Last winter, I stuck my neck out (my wife is the Scout leader in the family, not me) and converted our pack to a "Final Standing" method, with much better results. Each scout got at least six races and I think all involved were satisfied with the fairness of the methods. We ran about 300 heats in less than 4 hours. Some of the Scout leaders who used to struggle to run 100 heats in 3 hours were more than a bit surprised.
At first, I had planned on using Pat Peronto's BASIC program to generate my racing charts. But as you are likely aware, the charts generated by this software do not stand up to the highest of standards of perfection, such as the Perfect-N criteria.
So I created my own charts from 3-3 to 9-3, which was enough to run all of our intra-den heats and intra-grade championships. Some of my charts, such as the 7-3 chart, were Perfect-N. For some of the others, I chose non-Perfect-N approaches which I thought were better for specific situations.
For example, for the 6-3 chart, I noted that if I ran 20 races, I could get every possible combination of cars in exactly 1 race. In other words, "6 choose 3" = C(6,3) = 6!/(3!3!) = 20. This gives every car 10 races, which meant every car races 4 times in one lane, and 3 times each in the other two lanes. This violates Perfect-N, but our lanes are equal enough that I felt that this was okay.
My main worry in creating my charts was that some astute parent would find some small inequity somewhere, and it might have made a small difference in choosing a winner. Thankfully, all of the Dens and grades (we only send one car per grade to the District races) had a dominant car which could win in any lane. But I still worry about the day when we have two nearly equal cars in the same set of heats.
That having been said, I have a comment about the Perfect 7-3(2) on your web page. Here it is:
Heat Ln 1 Ln 2 Ln 3 ---- ----- ----- ----- 1 1 2 4 2 2 3 5 3 3 4 6 4 4 5 7 5 5 6 1 6 6 7 2 7 7 1 3 8 1 3 4 9 2 4 5 10 3 5 6 11 4 6 7 12 5 7 1 13 6 1 2 14 7 2 3
Here is an alternative Perfect 7-3(2) chart:
Heat Ln 1 Ln 2 Ln 3 ---- ----- ----- ----- 1 1 2 4 2 2 3 5 3 3 4 6 4 4 5 7 5 5 6 1 6 6 7 2 7 7 1 3 8 1 7 5 9 2 1 6 10 3 2 7 11 4 3 1 12 5 4 2 13 6 5 3 14 7 6 4
In your chart, you used generators {1,2} and {2,1}. My chart uses generators {1,2} and {6,5}.
Note that in my chart, whenever two cars race for the second time, they have SWAPPED LANES!
In your chart, this is not the case. For example, if Car 1 is a tiny bit faster than Car 4, but Lane 3 is quite a bit faster than Lane 1, then Car 4 will beat Car 1 both times they race. If these two cars happen to be by far the fastest two cars, then you've got the wrong winner.

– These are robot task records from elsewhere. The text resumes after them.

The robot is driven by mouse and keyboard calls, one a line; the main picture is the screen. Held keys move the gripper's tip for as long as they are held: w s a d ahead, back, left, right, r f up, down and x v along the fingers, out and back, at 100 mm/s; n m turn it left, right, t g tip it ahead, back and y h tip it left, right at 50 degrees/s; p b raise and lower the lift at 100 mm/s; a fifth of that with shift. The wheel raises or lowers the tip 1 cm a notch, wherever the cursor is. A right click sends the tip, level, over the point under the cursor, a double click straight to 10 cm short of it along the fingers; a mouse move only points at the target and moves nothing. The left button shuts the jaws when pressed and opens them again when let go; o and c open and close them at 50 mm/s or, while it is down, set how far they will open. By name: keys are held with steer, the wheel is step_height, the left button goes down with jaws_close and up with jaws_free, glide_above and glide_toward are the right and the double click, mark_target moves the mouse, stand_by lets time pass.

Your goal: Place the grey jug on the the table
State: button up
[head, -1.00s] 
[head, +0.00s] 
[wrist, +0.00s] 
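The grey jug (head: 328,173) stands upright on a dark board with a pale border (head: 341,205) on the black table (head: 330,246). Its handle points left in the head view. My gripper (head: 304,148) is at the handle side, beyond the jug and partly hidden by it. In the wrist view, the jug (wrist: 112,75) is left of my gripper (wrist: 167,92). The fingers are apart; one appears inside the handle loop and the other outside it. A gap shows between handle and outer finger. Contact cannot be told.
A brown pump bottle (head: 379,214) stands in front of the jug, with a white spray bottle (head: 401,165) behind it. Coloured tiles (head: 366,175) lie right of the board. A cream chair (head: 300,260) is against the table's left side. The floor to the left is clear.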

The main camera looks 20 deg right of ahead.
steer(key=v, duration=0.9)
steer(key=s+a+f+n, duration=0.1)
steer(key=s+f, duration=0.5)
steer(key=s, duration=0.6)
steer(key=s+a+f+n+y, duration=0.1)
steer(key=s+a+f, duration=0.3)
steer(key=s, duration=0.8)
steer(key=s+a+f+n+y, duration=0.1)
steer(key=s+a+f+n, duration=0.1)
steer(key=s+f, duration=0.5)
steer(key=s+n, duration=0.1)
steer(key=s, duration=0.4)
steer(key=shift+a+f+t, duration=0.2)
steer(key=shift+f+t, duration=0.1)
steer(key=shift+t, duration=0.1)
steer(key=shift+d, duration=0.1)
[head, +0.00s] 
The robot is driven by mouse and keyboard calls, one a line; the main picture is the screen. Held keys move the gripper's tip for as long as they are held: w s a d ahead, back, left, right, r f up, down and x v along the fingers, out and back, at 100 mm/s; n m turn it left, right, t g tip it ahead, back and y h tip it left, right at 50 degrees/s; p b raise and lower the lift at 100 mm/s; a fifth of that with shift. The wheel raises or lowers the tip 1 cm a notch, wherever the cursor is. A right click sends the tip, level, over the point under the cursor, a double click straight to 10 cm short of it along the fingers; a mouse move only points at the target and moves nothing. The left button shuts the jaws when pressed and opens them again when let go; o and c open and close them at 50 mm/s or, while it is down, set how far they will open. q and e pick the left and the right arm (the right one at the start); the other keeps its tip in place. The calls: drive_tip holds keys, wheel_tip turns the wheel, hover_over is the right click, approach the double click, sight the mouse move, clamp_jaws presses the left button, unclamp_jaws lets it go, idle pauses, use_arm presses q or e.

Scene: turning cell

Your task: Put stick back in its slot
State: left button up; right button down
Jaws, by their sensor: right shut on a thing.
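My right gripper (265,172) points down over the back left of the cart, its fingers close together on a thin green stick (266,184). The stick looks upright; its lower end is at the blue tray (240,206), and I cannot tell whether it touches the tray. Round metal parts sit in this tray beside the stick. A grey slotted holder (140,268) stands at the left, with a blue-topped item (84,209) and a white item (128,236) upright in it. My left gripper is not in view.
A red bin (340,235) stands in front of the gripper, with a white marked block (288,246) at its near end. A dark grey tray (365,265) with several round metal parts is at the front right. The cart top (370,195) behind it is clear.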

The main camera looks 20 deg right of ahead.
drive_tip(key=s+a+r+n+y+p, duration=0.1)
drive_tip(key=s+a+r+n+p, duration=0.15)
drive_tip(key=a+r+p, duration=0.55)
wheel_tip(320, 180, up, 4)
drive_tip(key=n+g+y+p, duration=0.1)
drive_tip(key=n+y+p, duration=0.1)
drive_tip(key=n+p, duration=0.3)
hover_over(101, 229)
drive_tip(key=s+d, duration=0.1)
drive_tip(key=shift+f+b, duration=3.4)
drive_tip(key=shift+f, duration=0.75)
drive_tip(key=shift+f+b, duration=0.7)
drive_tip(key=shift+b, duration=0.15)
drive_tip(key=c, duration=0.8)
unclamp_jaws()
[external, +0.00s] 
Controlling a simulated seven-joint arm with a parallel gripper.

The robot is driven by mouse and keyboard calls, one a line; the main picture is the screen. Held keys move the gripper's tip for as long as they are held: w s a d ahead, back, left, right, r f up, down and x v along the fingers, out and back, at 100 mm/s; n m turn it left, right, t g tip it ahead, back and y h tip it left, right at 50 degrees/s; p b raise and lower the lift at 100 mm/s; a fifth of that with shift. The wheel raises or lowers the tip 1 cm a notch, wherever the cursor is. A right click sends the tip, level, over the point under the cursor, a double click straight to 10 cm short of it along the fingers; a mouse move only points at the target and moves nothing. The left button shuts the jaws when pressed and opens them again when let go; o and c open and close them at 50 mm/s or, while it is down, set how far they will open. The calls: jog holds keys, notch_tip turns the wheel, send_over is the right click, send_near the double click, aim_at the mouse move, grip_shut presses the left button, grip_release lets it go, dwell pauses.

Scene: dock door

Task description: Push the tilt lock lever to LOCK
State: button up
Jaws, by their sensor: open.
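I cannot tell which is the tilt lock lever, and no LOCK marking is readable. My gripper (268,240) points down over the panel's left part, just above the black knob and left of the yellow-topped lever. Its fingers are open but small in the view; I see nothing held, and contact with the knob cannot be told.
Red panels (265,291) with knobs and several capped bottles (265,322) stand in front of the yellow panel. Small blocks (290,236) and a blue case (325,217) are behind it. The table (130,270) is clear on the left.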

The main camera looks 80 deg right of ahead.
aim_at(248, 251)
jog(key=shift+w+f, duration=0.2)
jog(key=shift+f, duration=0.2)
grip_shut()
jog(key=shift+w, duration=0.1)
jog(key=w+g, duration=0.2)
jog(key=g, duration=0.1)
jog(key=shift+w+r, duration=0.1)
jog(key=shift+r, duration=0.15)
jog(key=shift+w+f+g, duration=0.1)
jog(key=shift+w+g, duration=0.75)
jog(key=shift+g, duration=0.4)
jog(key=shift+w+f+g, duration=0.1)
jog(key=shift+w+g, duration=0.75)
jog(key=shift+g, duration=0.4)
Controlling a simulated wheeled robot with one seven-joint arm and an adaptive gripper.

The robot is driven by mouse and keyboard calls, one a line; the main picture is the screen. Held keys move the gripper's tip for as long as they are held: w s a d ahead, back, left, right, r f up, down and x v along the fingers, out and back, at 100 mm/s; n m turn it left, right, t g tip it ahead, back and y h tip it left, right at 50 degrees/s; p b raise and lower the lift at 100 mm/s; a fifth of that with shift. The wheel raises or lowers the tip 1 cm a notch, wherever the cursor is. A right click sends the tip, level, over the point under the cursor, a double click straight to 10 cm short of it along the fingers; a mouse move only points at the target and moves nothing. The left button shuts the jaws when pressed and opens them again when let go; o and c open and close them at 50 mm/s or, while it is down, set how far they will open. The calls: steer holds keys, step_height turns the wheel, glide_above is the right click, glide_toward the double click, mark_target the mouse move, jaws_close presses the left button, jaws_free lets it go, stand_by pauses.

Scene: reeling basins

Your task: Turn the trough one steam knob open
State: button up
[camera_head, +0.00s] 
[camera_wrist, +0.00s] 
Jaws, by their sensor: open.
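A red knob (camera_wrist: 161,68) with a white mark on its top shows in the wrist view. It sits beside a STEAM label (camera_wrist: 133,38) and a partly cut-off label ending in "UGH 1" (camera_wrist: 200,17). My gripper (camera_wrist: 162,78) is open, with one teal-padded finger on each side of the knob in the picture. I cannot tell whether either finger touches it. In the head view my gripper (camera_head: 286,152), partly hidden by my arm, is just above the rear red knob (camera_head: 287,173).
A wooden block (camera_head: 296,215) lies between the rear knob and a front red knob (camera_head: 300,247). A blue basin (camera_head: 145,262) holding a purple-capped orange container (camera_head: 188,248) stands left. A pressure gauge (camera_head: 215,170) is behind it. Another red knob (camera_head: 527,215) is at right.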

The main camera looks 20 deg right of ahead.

In my chart, they will split their two races. Assuming they then finish tied for first (because they're the fastest two cars), you now have the opportunity to break the tie more equitably (e.g. with elapsed time, if you have a timer) instead of by an arbitary numbering of the cars.
Note that if you add my generators together, element by element, you get {7,7}, and 7 is the number of cars. I don't fully understand this yet, but intuitively, it seems significant.
Your Perfect 4-3 (2) can also be improved. Here is your chart:
Heat Ln 1 Ln 2 Ln 3 ---- ----- ----- ----- 1 1 2 3 2 2 3 4 3 3 4 1 4 4 1 2
This chart uses generator {1,1}. Note that, for example, if Lane 1 is fastest, and Lane 2 is second fastest, then it's possible for Car 1 to beat Car 2 in both their races, even if Car 2 is the faster car.
Here is an alternate Perfect 4-3 (2) chart:
Heat Ln 1 Ln 2 Ln 3 ---- ----- ----- ----- 1 1 2 4 2 3 4 2 3 2 1 3 4 4 3 1
This uses generator {1,2} starting at 1 and skipping 2, and generator {3,2} starting at 2 and skipping 2. Note again that the sum of my generators is {4,4}, and 4 is the number of cars.
Again, all head-to-head rematches occur by swapping lanes.
The 4-3 chart I ended up using was a Perfect 4-3 (6) chart. Each pair of cars raced each other in all 6 of the possible lane pairings. Here it is:
Heat Ln 1 Ln 2 Ln 3
---- ----- ----- -----
1 1 2 3
2 3 4 1
3 1 3 4
4 3 1 2
5 1 4 2
6 3 2 4
7 2 3 1
8 4 1 3
9 2 1 4
10 4 3 2
11 2 4 3
12 4 2 1
The generators are: {1,1} starting at 1, skipping 2
{2,1} starting at 1, skipping 2
{3,2} starting at 1, skipping 2
{1,2} starting at 2, skipping 2
{3,3} starting at 2, skipping 2
{2,3} starting at 2, skipping 2
Note that the generators from the "starting at 1" group can be be paired off with generators from the "starting at 2" group in such a way that each pair of generators adds up to {4,4}.
I present all of this to you as food for thought. These two notions, that of a complimentary generator and that of alternating starting points between a given generator and its complimentary generator, seem to be useful in creating even better Perfect-N charts. I haven't spent any time rigorously studying the ideas. These are simply facts that I have noted in applying your generator ideas to the charts I created "manually".
I will study them as time permits, but I thought you might be interested in them right away.
[Computer Software description omitted]
[Personal references omitted]
Cory Young
Pinewood Derby Organizer
Pack 146
St. Timothy School
Chantilly, VA
B.A. in Mathematics, Davidson College, 1977, Ph.D. in Mathematics, University of Virginia, 1983. Studied algebraic topology under Bob Stong, who is quite well-known in that field. Presently a computer programmer for AT&T in northern Virginia.